A long time ago I was taught that real love is being able to separate the behavior from the human being. I believe that is true. I know where they stand. They know where I stand. We understand each other.

Of course, if we really think about it, all of us have parts of ourselves that we don’t really like much. It doesn’t make a lot of sense that we should we then expect others to love everything about us, without exception, would it?

Maybe we are asking the wrong question. Maybe we need to change the word from acceptance to something like tolerance. Can you love me even though I have this or that about me that you don’t approve of?

My wife knows absolutely everything about me, every wart, every problem, every struggle. There’s a lot there to not approve of.

But she loves me anyway. Truly loves me and wants to be with me.

Maybe a step farther than tolerance would be respect.

Can you respect me even though you don’t approve of everything about me? Can you feel kindness toward me?

The reality is I can disagree with things you feel are important, just as I know that you can disagree with things that are deeply personal and vital to me.

Here’s a concept: Knowing we disagree, can we still work together? Build a friendship? Based on things we do agree on, can we develop genuine respect for each other?

Yes. I will say it firmly and with conviction. YES.

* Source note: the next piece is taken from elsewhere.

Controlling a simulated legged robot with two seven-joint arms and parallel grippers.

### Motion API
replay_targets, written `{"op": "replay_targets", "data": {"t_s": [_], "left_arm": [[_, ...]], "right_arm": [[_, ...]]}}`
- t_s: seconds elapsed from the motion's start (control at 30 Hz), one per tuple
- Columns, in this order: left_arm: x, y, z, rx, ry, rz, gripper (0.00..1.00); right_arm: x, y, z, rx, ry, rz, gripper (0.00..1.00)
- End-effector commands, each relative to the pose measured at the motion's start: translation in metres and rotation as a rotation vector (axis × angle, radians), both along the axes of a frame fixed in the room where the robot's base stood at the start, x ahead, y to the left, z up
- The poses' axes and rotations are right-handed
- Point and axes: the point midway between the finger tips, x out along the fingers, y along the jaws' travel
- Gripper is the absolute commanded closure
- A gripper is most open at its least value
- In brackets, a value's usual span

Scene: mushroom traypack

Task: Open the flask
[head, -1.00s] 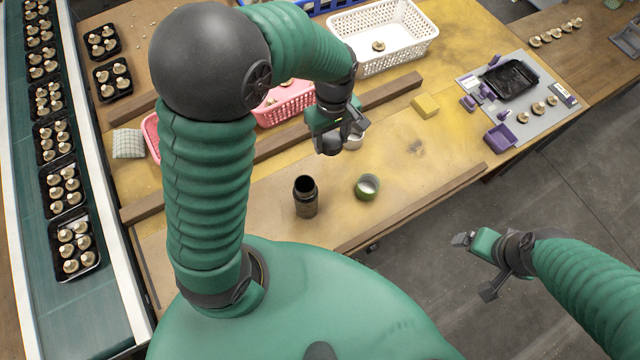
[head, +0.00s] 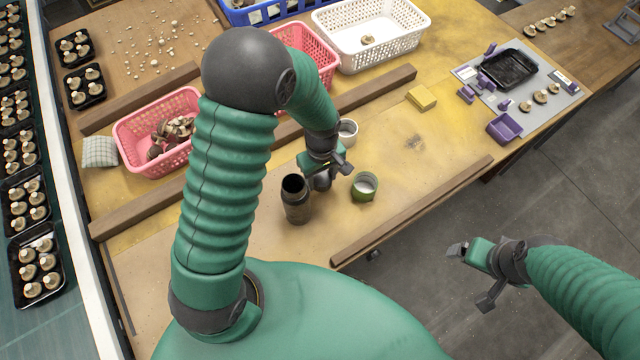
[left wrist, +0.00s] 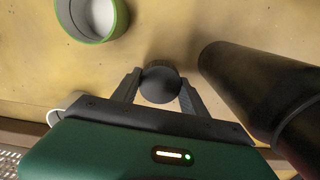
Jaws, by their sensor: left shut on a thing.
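The dark flask (head: 296,208) stands upright on the table, and its top shows an open dark mouth. It also shows at the right of the left wrist view (left wrist: 262,92). My left gripper (head: 322,180) is just right of the flask, low over the table. Its fingers are shut on a small dark round lid (left wrist: 160,84), apart from the flask. Whether the lid touches the table I cannot tell.
A green cup (head: 364,194) stands right of my left gripper, and a pale cup (head: 348,140) behind it. Wooden strips (head: 385,92) cross the table. Pink baskets (head: 125,135) and a white basket (head: 350,60) stand behind. A yellow sponge (head: 421,97) lies to the right.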

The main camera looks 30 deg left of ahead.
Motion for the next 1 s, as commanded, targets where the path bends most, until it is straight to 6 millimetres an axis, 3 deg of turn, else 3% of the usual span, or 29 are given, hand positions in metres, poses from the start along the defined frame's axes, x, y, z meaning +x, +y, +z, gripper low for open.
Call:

So, even though you don’t agree with me, don’t approve of some of the things that make me “me”, I would like to work with you on common ground projects. I would like to get to know you better and find things that I do like about you. I’m willing to bet that for most of us, we would find the number of things that we do like about others will always be more than the number of things we don’t particularly approve of.

And I feel that regardless of that number, I choose to give you my respect.

So, do I accept you? Or, do I respect you? Which one allows each of us be “who we are”?